Expert recreations add suspense to this mountain-climbing disaster doc

Expert recreations add suspense to this mountain-climbing disaster doc

Every day, Watch This offers staff recommendations inspired by the week’s new releases or premieres. This week: With the sleep-paralysis documentary The Nightmare opening in select theaters, we look back on other docs that boldly or effectively employ dramatic recreations.

Touching The Void (2003)

A documentary-drama hybrid that makes stellar use of reenactments, Touching The Void finds director Kevin Macdonald (One Day In September, The Last King Of Scotland) adapting Joe Simpson’s book about his 1985 attempt with fellow mountain climber Simon Yates to be the first to scale the west face of the Siula Grande peak in the Peruvian Andes. Simpson and Yates’ story is defined by action (and individual internal monologues) rather than actual conversational dialogue, as the two go about their wind- and snow-swept business in relative silence. So it’s fitting that Macdonald opts for his unique storytelling method, which allows Simpson and Yates to recount their thoughts, emotions, and deeds in new interviews, while using restaged sequences (with actors playing the climbers) to bring nerve-rattling life to their saga.

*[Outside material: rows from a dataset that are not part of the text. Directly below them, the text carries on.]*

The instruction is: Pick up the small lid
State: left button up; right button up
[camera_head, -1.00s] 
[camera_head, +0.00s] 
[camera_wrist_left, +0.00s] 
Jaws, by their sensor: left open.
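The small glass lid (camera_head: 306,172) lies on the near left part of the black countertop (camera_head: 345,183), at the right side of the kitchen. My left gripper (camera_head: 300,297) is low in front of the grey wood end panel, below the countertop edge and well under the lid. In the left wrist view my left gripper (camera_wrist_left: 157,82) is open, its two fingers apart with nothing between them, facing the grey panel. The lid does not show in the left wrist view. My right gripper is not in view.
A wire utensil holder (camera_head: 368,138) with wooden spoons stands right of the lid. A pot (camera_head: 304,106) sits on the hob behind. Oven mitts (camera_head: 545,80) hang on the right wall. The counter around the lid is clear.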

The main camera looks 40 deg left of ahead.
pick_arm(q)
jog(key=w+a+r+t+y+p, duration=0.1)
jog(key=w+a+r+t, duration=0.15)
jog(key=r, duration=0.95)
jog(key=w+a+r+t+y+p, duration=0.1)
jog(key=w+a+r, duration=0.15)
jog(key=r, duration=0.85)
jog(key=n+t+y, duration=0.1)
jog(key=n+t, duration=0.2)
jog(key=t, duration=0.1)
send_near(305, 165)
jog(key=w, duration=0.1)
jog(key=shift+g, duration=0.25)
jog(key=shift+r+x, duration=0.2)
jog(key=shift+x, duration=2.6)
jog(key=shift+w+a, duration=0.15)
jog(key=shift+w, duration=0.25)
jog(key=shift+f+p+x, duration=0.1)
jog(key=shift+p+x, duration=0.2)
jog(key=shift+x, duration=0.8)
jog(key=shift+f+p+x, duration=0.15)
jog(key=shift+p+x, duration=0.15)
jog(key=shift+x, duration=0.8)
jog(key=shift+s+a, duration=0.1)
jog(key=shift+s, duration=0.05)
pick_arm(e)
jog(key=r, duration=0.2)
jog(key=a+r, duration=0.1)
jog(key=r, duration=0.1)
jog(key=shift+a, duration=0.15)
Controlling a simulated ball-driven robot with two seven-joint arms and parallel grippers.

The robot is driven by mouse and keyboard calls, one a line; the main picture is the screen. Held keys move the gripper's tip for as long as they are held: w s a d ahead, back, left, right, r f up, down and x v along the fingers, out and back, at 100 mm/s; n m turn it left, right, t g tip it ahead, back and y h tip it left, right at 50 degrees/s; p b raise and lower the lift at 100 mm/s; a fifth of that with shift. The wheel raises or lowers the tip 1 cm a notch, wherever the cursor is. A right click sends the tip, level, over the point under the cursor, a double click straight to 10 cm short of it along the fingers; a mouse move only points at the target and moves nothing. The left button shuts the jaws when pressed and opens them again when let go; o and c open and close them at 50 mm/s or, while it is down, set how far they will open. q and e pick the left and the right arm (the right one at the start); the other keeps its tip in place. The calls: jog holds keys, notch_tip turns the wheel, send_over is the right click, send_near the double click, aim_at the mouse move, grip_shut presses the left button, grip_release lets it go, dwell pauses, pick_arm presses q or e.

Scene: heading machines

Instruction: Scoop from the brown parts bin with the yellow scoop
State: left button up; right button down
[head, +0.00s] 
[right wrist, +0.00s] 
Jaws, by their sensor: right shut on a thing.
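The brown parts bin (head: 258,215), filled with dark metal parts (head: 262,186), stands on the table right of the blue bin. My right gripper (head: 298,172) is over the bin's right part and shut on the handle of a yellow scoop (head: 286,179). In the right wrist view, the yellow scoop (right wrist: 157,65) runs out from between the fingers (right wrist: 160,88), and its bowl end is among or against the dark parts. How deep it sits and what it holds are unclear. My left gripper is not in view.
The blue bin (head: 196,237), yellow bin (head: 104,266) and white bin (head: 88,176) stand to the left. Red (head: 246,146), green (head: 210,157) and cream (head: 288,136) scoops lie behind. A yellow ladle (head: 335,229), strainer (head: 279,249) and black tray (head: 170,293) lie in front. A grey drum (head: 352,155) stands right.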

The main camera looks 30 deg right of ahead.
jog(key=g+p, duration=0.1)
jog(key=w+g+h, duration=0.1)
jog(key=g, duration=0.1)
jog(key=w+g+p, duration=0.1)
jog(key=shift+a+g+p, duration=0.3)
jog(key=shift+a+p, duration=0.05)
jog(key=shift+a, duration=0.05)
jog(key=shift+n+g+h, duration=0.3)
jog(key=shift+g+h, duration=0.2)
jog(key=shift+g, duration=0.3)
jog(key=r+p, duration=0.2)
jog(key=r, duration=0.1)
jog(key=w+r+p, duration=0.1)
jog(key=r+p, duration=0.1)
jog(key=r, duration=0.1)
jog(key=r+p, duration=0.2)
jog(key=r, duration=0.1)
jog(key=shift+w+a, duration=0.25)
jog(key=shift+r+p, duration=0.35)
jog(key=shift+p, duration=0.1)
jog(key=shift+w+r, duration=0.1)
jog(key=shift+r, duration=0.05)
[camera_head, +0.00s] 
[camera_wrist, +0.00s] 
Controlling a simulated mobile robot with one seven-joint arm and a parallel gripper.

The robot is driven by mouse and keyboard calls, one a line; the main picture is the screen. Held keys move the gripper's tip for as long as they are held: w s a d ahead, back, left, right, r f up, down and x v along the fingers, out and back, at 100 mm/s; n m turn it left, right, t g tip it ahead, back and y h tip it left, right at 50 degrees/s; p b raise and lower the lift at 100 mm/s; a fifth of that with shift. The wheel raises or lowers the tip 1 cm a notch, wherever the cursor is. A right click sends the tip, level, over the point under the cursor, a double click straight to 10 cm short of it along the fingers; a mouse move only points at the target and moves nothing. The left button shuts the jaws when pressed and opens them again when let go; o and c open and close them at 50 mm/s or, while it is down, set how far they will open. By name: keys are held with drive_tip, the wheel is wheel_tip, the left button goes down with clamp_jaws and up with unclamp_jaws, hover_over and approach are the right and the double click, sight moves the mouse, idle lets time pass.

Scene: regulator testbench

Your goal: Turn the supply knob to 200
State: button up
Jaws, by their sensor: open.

Tethered together, and opting to tackle the titanic mountain in one sustained trek (rather than setting up various way-station camps), Yates and Simpson fall into mortal danger when the latter breaks his leg and, shortly thereafter, finds himself dangling off a cliff, still connected to the former. Faced with an impossible choice, Yates cuts Simpson loose, a decision that allows him to live (if just barely), and which he believes results in Simpson’s death. That Simpson survives is evident by the fact that he’s narrating his own story, but that knowledge does little to alter the anxious tension generated by Touching The Void as it depicts Simpson’s arduous struggle to escape an enormous crevice and shimmy his way back down the mountain with one good leg.

Macdonald shoots his recreations with a bracing up-close-and-personal lucidity. The result is the rare documentary to employ staged material not for mere flourish, but to convey—without scripted histrionics and melodramatic clichés—the logistical and emotional specifics of its harrowing true tale.

Availability: Touching The Void is available on Blu-ray and DVD through Amazon or possibly your local video store/library. It’s also currently streaming on Netflix, and can be rented or purchased through the major digital services.